Yolandi christens the droid Chappie, and a good third of the movie is taken up with cutesy scenes of Chappie learning gangsta slang and having bedtime stories read to him as he sits up in bed. Chappie, voiced by Blomkamp standby Sharlto Copley, is insistently ingratiating, engineered by the director and his co-writer Terri Tatchell to elicit maximum pathos.

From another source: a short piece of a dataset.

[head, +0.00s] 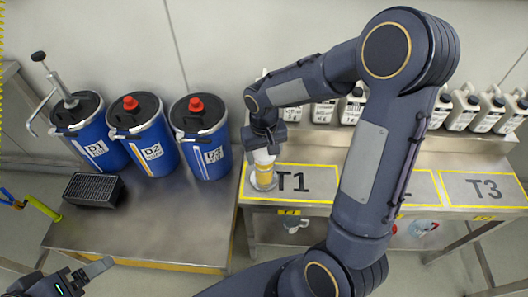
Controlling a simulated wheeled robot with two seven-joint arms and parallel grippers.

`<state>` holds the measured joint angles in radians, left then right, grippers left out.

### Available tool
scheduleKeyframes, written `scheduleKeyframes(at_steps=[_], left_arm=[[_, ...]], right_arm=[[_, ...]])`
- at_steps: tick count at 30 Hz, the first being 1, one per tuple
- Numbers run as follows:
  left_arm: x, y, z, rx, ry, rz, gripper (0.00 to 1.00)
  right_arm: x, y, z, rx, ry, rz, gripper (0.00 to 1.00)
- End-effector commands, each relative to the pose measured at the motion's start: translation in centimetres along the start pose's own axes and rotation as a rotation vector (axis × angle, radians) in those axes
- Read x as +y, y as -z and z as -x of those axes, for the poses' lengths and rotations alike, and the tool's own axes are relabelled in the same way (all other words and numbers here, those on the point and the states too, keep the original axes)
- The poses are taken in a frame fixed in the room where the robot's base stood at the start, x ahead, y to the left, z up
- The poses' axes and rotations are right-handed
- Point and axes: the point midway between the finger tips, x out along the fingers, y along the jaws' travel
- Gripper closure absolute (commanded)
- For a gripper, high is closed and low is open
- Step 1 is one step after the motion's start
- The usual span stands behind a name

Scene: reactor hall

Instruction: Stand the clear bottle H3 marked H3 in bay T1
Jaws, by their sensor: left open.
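A pale bottle with a yellow band (264,169) stands in bay T1 (310,183), at the left end of the bay inside the yellow outline. It looks upright; its marking is too small to read. My right arm arches over the bench, and my right gripper (265,147) is down at the bottle's top. The gripper's own body hides its fingers, so I cannot tell whether it grips the bottle. My left gripper (88,275) is open and empty at the lower left, away from the bench.
Blue drums labelled D1 (98,148), D2 (151,151) and D3 (213,154) stand on the left metal table, with a black grated box (93,189) in front. White jugs (464,109) line the bench's back. Bay T3 (487,188) is empty. My right arm hides most of the middle bay.

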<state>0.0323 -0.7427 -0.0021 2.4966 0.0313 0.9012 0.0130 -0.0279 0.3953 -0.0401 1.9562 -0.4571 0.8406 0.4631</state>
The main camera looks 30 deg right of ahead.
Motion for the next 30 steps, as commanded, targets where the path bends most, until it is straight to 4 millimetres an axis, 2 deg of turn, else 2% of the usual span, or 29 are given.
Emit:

Blomkamp makes action films that are also allegories of the most staggeringly unsubtle kind. In District 9 and Elysium, he wrapped stories of Apartheid and global inequality in science-fiction clothing, but both are such literal analogies that they fail to illuminate anything. They gesture towards metaphor, but stop at the point of simile. As with so much contemporary art, Chappie presents to us the modern world – in this case, the frontiers of AI – but doesn’t bother to say anything about it.

2/5 stars

Chappie is in cinemas now.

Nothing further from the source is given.